В известном смысле слова, все изображенные в "Шоферских перчатках" равны. Как равны они, когда стоят в очереди за пивом, - повествователь, Шлиппенбах, специалист по марксистско-ленинской эстетике доцент театрального института Шердаков, "человек кавказского типа в железнодорожной гимнастерке", "оборванец в парусиновых тапках с развязанными шнурками". Здесь интеллигенты оказываются рядом со своим народом. Но понятно, что сия сцена социальной гармонии, венчающая рассказ Довлатова, - горько иронична. Как известно, сказка - ложь, да в ней намек. Рассказ Довлатова - вроде бы, как бы быль. Но он таит не один "намек", в его ткань искусно вплетено множество самых разных смыслов.

Роль царя исполняет Довлатов. Участвуя в съемке любительского фильма, он ходит по улицам в костюме царя, что, по замыслу режиссера, должно вызывать изумление окружающих.
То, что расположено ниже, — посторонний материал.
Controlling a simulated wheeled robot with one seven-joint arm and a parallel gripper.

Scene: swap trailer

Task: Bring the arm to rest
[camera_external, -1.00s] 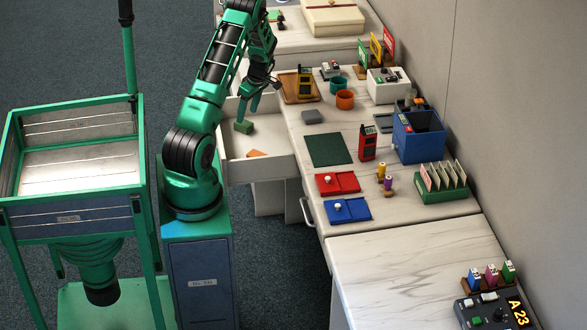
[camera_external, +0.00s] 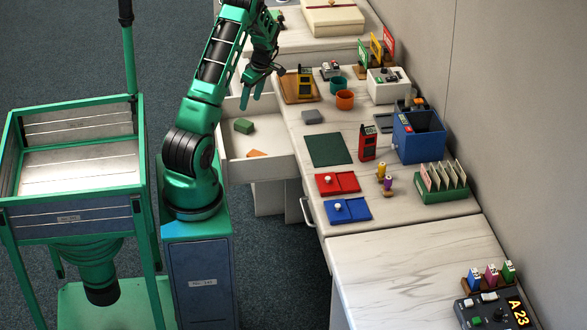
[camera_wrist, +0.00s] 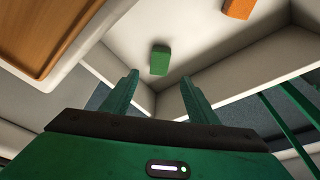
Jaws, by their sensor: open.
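My gripper (camera_external: 251,92) is open and empty, above the far part of the open drawer (camera_external: 232,142). In the wrist view its two fingers (camera_wrist: 158,92) are spread apart with nothing between them. A green block (camera_external: 244,126) lies in the drawer, below and apart from the fingers; it also shows in the wrist view (camera_wrist: 160,60). An orange piece (camera_external: 257,153) lies nearer the drawer's front end, and shows at the top of the wrist view (camera_wrist: 238,8).
A green-framed cart (camera_external: 76,160) stands at the left.

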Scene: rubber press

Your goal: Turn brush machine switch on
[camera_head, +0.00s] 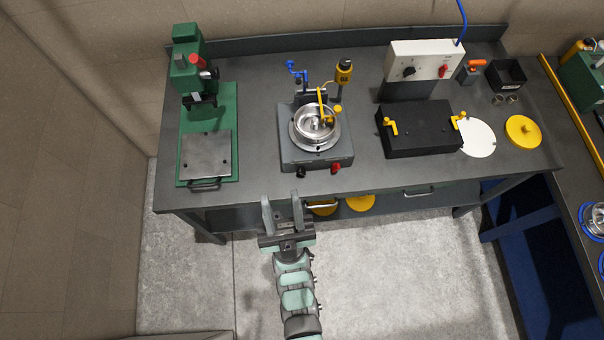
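What looks like the brush machine (290,149) stands in the middle of the bench, a grey box with a round metal bowl on top. Its front edge carries a black knob (300,172) and a red knob (335,168). Which of them is the switch, and its setting, are too small to tell. My gripper (281,197) is open and empty, with its two fingers apart and pointing towards the bench. In the picture it is below the machine's front, slightly left of the black knob, and apart from it.
A green press (190,75) stands on the left of the bench (258,110). A white control box (425,60), a black block (428,139) and a yellow disc (523,131) are on the right. A drawer handle (418,192) sticks out below the bench top. Grey floor (400,270) is open in front.

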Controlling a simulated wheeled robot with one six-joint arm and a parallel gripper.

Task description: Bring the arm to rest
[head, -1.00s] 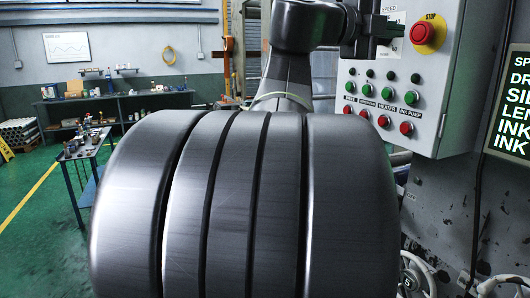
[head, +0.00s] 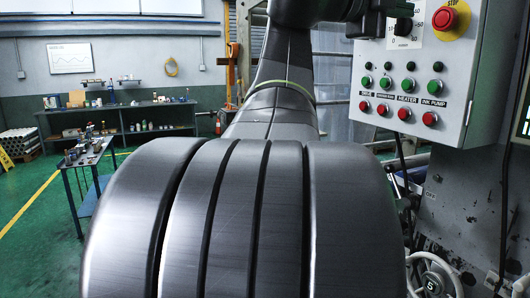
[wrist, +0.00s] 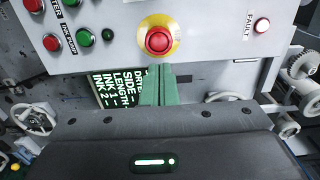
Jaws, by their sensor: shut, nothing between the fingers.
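My gripper (wrist: 157,72) shows in the wrist view, its green fingers closed together with nothing between them. In that picture the fingertips lie just below the red stop button (wrist: 158,40) with its yellow ring. I cannot tell the gap between them. In the head view my arm rises behind my large grey ribbed body part and leaves at the top edge, and the fingers are out of the picture. The stop button also shows at the upper right of the head view (head: 445,19).
A light grey control box (head: 477,95) with rows of green and red buttons hangs at the right, close to my arm. A handwheel (head: 434,284) sits below it. A small blue table (head: 84,163) stands at the left. Green floor (head: 45,240) is open there.

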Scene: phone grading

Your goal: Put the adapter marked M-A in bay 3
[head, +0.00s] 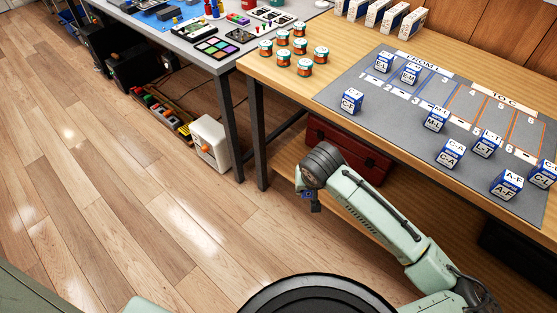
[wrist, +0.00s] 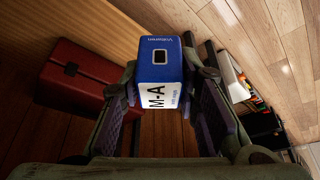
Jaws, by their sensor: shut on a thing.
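The adapter marked M-A (wrist: 160,75) is a small blue and white box, held between the two fingers of my gripper (wrist: 160,110) in the wrist view. Its blue end and its white face with the M-A print show. In the head view my gripper (head: 309,202) hangs off the table's front edge, over the floor side, and the adapter is mostly hidden there. Bay 3 (head: 437,91) is a blue-lined lane on the grey mat (head: 335,92), and its visible part looks bare. A box (head: 410,73) stands in the lane to its left.
Several similar blue and white boxes stand on the mat, including ones marked C-A (head: 449,154) and A-F (head: 506,186). Several orange and green jars (head: 299,46) stand left of the mat. A red case (head: 345,148) lies under the table. White boxes line the back.

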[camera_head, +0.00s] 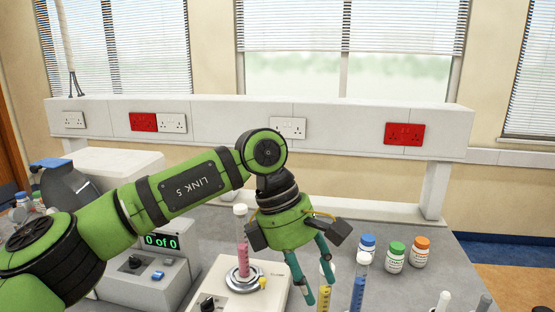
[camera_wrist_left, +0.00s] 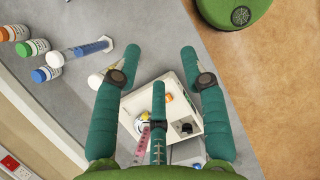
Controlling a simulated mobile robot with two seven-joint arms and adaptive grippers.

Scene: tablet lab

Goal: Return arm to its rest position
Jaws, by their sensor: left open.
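My left arm comes in from the left in the head view. Its green gripper (camera_head: 318,282) points down with its teal fingers spread, open and empty, above the bench. In the wrist view the open fingers (camera_wrist_left: 160,60) have nothing between their tips. A white-capped tube with pink liquid (camera_head: 243,258) stands on a white device (camera_head: 222,278) left of the gripper; both also show beyond the fingers in the wrist view. A cylinder with blue liquid (camera_head: 358,290) and one with yellow liquid (camera_head: 324,297) stand close to the fingers. My right gripper is out of view.
Bottles with blue (camera_head: 367,247), green (camera_head: 395,258) and orange (camera_head: 420,252) caps stand right of the cylinders. A machine with a green "0 of 0" display (camera_head: 161,241) stands behind my arm. A white socket rail (camera_head: 350,130) crosses the back. The bench (camera_head: 450,275) has bare room at right.
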Однако реальность оказывается абсурднее любых выдумок. "Петр I", встав в очередь к пивному ларьку, слышит за спиной:

"Я стою за лысым. Царь за мной..." "Царю" остается только мирно выпить пива со своими "подданными".

Образ главного героя знаком нам по классике. Это неплохой человек, отличающий правду от лжи, подлинное от пошлого, он неглуп, остроумен, наблюдателен, по-своему принципиален, когда отказывается подлаживаться под несправедливый порядок. Герой не в силах изменить мир, но он старается избежать подлости, злобы, предательства. Пассивное сопротивление приводит к тому, что жизнь повествователя - это калейдоскоп случайных занятий, сопровождаемых извечным русским пьянством. Словом, перед нами классический образ "лишнего" человека - только на современном материале.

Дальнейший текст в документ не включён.